Task statement. Look below for the line containing "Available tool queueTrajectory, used"; from there through the line containing "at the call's", both lines included, please set down each line exactly and nothing else.

Supplied material.
--------------------

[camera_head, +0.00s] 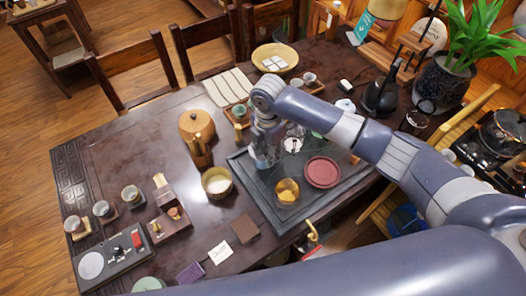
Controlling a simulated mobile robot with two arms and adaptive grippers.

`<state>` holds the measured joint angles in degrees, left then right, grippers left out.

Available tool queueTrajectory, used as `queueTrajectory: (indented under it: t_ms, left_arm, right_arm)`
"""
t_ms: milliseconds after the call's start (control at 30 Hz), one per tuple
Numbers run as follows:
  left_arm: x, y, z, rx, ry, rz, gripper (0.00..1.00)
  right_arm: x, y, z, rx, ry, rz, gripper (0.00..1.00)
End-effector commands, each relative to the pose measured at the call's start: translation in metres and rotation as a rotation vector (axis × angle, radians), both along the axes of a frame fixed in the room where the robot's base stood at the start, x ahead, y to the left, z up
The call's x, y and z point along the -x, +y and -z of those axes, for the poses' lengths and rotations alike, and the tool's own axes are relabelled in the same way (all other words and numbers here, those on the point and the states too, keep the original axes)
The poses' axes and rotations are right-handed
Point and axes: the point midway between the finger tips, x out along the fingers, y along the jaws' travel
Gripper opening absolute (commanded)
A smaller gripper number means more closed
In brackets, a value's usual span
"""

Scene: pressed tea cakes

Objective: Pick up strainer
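My right arm reaches in from the right, and its gripper (264,158) points down over the left part of the dark tea tray (256,197). The fingers are small and partly hidden by the wrist, so I cannot tell whether they are open or shut. A small pale round piece with a dark handle-like part (292,146) lies on the tray just right of the gripper; it may be the strainer, but it is too small to be sure. A glass with amber contents (287,191) and a red round plate (322,172) are also on the tray. My left gripper is not in view.
Left of the tray are a cream-filled bowl (217,183), a wooden pot (195,126) and a brown square (245,228). A plant (447,80) and black kettle (381,95) stand at the right. The table's middle left is clear.

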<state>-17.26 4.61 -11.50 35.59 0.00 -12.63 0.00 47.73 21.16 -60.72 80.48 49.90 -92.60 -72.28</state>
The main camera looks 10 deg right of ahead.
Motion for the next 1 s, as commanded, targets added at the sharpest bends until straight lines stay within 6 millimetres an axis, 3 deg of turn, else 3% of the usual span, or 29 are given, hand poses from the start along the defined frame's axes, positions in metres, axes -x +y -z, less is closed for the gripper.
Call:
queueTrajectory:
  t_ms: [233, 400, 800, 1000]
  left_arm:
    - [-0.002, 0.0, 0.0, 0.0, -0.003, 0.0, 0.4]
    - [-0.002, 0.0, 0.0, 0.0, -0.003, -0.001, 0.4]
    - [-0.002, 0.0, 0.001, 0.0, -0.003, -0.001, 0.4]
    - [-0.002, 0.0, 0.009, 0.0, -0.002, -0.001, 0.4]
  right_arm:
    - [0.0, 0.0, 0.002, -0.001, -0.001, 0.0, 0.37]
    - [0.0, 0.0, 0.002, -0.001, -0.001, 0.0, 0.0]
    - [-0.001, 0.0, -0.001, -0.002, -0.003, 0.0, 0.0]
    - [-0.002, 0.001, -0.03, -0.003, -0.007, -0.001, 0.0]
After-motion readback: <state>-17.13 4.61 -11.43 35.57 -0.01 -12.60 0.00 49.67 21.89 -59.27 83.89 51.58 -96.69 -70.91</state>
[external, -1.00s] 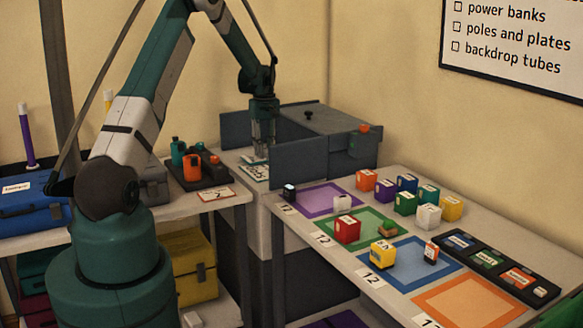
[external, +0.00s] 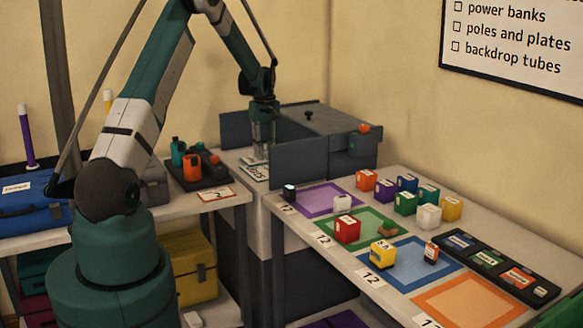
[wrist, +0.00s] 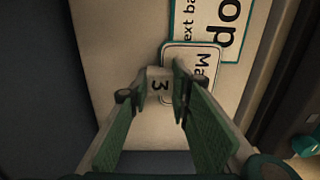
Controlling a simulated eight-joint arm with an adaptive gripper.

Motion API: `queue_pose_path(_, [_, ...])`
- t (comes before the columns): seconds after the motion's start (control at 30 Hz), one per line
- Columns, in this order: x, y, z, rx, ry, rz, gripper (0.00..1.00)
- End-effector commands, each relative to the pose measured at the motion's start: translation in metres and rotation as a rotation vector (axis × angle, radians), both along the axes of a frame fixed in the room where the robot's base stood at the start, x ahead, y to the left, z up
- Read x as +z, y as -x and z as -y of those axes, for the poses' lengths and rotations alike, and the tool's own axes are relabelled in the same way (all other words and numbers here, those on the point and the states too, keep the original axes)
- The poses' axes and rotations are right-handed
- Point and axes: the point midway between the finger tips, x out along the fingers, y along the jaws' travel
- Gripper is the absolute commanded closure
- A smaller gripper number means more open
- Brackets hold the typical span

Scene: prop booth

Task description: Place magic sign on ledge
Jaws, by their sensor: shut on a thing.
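A small white sign (wrist: 205,60) with a teal edge shows the letters "Ma" in the wrist view. It overlaps a larger teal-edged sign (wrist: 235,22) reading "op" and "ext ba". Both are over a pale ledge surface (wrist: 115,35). My gripper (wrist: 158,82) is shut on the small sign, near its edge; the fingers hide part of it. In the external view my gripper (external: 262,152) points down, low over the pale ledge (external: 235,157) between two dark panels. The signs there are too small to tell apart.
A dark upright panel (external: 298,163) stands close on the right of my gripper, with a grey case (external: 340,120) behind. A black tray (external: 203,178) with orange and teal items is at left. The right table holds several coloured blocks and mats.

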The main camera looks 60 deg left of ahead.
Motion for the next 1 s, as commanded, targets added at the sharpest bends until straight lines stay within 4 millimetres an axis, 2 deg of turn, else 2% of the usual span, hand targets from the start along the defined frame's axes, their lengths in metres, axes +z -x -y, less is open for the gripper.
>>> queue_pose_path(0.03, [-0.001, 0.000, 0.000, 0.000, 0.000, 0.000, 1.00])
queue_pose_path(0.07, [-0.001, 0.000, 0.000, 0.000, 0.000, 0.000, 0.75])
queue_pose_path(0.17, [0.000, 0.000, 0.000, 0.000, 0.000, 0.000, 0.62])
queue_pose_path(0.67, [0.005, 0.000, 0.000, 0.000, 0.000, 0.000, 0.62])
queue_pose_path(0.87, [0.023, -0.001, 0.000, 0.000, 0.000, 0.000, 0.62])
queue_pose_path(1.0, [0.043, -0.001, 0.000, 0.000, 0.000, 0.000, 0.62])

--------------------

Final result.
Available tool queueTrajectory, used as `queueTrajectory: (indented under it: t_ms, left_arm, right_arm)`
"""
t_ms: milliseconds after the call's start (control at 30 Hz), one per tuple
Numbers run as follows:
  left_arm: x, y, z, rx, ry, rz, gripper (0.00..1.00)
  right_arm: x, y, z, rx, ry, rz, gripper (0.00..1.00)
End-effector commands, each relative to the pose measured at the call's start: translation in metres and rotation as a rotation vector (axis × angle, radians), both along the axes of a frame fixed in the room where the robot's base stood at the start, x ahead, y to the left, z up

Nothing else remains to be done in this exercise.